Check the Numrich schematic.
 
Just waiting for Western to reopen after the holidays. I emailed them last week and they have new fore stocks available from the now discontinued Japanese version of the Auto 5. It should go right on the gun, but a small amount of fitment will not be a problem. I hesitated last week on this since, with taxes and shipping, it will be half the price of my old gun, but I have had the most enjoyment from this old piece at the trap range that I figure it's worth it. Also, I am going to disassemble the gun between uses from now on...

Thanks again to all for the input.
 
A5 Browning parts are very expensive.
I have a few of them from my trap days, 32 inch barrel 3 inch magnum guns.
There was a time in America when everyone was dumping the old Browning rifles and A5 shotguns.
Was a great time to be a buyer
Numrich and Sarco got the A5 parts and sold them really reasonable at the time.

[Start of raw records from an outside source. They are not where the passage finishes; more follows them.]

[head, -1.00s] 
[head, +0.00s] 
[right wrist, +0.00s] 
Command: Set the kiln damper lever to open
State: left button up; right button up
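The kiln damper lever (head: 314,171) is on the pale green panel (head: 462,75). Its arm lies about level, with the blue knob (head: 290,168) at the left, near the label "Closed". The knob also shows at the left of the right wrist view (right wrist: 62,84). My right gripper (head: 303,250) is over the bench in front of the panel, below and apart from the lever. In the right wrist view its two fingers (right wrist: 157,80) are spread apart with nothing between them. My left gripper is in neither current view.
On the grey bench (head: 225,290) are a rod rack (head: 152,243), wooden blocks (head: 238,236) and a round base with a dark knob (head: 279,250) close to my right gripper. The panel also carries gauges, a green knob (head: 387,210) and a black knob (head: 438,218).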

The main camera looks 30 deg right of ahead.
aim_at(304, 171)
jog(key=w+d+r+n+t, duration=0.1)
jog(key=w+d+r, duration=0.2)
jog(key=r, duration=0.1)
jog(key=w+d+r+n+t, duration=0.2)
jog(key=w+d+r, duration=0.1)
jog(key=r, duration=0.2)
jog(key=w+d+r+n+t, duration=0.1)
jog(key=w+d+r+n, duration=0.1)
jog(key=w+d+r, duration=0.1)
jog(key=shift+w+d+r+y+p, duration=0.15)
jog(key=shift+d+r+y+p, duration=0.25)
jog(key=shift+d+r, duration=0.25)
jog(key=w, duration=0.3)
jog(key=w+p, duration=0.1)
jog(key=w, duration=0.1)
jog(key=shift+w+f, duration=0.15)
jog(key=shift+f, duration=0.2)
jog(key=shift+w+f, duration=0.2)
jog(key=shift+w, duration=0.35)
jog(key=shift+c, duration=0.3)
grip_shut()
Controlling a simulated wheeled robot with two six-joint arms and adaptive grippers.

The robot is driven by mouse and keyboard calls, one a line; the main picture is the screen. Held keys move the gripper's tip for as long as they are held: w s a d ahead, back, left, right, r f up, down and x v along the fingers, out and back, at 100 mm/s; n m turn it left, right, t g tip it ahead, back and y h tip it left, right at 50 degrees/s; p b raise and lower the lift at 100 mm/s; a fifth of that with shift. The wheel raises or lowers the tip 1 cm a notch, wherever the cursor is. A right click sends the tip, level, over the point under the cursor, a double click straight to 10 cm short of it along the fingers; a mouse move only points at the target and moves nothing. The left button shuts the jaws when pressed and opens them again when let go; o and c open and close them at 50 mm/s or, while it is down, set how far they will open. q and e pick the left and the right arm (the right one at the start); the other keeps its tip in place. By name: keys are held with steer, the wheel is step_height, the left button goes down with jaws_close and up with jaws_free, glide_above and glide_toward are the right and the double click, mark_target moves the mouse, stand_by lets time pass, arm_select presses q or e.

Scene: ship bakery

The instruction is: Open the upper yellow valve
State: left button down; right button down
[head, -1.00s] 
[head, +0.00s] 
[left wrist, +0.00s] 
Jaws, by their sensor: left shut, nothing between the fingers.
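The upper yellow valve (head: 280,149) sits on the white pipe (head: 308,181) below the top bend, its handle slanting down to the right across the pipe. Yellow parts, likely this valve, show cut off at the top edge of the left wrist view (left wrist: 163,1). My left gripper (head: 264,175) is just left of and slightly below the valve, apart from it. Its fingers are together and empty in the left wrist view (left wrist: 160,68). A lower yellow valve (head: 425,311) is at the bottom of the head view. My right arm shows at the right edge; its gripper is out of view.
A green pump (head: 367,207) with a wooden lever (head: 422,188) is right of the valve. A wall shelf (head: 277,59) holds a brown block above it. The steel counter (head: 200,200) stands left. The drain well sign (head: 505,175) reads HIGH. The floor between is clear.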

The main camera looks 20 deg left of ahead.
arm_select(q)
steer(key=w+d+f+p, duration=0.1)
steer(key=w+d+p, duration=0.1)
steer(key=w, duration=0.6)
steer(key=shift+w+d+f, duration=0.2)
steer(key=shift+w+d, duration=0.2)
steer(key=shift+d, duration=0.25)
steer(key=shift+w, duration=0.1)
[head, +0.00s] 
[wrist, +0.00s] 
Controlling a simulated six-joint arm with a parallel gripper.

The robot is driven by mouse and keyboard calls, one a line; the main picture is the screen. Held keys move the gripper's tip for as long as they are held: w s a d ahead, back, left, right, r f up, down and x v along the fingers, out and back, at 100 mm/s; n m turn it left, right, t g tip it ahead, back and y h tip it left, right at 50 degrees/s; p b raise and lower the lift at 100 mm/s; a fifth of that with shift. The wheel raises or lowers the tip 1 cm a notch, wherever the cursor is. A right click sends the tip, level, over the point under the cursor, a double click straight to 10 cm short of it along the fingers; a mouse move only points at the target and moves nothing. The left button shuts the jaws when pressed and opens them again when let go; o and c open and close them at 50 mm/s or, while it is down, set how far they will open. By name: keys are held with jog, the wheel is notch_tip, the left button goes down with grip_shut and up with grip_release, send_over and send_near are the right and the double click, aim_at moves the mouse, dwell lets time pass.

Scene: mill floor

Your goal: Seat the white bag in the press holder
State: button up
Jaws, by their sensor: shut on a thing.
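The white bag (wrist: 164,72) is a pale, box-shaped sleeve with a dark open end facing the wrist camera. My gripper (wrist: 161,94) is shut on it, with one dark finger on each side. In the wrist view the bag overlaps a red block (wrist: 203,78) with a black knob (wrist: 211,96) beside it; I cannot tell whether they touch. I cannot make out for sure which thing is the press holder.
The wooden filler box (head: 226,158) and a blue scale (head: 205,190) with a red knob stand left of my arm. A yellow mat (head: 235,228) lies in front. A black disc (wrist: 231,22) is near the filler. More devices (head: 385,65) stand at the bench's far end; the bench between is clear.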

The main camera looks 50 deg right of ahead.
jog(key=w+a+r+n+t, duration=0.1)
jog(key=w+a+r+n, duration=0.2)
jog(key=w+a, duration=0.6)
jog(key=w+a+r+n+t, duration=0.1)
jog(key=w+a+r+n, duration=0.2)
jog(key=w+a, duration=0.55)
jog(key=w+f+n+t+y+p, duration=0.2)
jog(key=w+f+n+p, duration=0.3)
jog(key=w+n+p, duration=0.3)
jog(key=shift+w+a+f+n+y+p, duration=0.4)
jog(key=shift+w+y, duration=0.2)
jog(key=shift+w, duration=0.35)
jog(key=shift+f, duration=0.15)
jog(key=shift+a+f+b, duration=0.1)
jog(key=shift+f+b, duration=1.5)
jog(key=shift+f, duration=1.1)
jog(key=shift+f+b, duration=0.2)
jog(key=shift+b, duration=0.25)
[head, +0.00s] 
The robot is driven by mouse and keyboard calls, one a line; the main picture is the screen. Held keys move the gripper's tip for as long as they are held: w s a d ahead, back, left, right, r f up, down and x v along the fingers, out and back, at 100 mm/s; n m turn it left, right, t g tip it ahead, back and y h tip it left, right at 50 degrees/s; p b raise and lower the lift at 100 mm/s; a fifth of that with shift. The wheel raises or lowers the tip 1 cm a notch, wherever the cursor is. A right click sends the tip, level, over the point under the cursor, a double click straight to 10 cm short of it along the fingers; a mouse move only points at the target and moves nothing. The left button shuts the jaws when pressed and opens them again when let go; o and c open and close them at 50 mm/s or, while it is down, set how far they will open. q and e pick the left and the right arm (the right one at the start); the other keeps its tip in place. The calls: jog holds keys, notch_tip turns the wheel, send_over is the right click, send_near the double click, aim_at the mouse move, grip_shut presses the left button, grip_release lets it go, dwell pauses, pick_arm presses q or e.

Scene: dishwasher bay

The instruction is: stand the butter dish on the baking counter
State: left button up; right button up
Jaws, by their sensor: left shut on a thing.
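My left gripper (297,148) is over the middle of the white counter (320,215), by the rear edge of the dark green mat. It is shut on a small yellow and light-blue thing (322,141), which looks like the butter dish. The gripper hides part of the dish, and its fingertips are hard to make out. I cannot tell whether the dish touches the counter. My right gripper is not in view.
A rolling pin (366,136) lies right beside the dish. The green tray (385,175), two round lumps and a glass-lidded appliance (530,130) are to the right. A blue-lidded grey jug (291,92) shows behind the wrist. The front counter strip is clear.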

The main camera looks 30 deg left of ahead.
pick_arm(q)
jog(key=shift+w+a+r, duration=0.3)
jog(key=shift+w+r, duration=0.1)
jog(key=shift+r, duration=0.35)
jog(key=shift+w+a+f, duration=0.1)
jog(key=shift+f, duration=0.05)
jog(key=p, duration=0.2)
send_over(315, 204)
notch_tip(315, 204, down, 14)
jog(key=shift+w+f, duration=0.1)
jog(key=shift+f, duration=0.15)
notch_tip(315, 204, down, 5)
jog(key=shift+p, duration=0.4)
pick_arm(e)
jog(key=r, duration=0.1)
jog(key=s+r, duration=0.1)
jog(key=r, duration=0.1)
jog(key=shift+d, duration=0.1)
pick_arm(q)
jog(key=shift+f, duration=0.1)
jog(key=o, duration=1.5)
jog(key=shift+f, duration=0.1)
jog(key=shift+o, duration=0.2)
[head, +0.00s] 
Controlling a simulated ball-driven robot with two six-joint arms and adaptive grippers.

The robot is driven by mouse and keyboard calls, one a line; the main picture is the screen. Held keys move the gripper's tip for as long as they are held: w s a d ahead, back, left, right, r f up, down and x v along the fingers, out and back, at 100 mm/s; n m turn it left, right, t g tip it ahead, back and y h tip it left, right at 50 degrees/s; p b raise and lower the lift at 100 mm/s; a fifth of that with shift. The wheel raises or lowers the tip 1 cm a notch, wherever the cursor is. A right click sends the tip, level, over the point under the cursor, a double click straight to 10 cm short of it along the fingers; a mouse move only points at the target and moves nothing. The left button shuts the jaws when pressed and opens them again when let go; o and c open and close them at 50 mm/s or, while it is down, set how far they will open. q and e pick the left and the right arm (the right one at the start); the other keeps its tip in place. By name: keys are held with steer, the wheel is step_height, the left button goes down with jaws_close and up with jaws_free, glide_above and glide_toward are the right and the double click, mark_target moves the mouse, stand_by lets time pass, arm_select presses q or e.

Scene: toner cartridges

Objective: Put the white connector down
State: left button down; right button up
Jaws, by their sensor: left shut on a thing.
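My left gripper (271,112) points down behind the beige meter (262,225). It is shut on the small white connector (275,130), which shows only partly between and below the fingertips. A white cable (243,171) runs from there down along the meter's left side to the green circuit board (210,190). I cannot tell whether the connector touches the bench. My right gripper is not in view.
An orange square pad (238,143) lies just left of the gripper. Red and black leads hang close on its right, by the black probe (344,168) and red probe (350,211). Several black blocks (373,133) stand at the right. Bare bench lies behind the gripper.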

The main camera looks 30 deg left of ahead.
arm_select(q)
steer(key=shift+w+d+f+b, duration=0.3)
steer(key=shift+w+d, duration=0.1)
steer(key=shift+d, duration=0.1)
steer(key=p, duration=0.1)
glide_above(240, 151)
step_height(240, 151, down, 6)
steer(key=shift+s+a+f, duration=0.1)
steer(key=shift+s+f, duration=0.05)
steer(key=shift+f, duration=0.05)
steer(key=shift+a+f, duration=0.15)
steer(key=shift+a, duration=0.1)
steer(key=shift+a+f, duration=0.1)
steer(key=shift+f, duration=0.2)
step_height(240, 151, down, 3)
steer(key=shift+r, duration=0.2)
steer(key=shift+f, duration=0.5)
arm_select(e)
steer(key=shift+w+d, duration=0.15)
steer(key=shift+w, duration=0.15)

They had mint in the box stocks and forends. I think I paid $39.00 each for the stocks and forends
The best thing to do is buy wood sets from people who went to A5 "plastic sets"
Some are very nice, some are not. But, you can use the good wood on the trap gun and the other wood
on the field gun.
 
Japanese copycat Nikko auto5 clone(e.g.Daiwa) has better forarm design and protection.

Based on my own experience, it should fit your auto 5 without a lot of modifications.
 
Boyd's Gunstocks (ht tps://www.boydsgunstocks.com) in the U.S. lists Browning A5 Light 12 ga. forends starting at $43.50. They have a wide variety of laminated colours plus what looks like 3 grades of walnut forends as well. According to their website they will ship to Canada.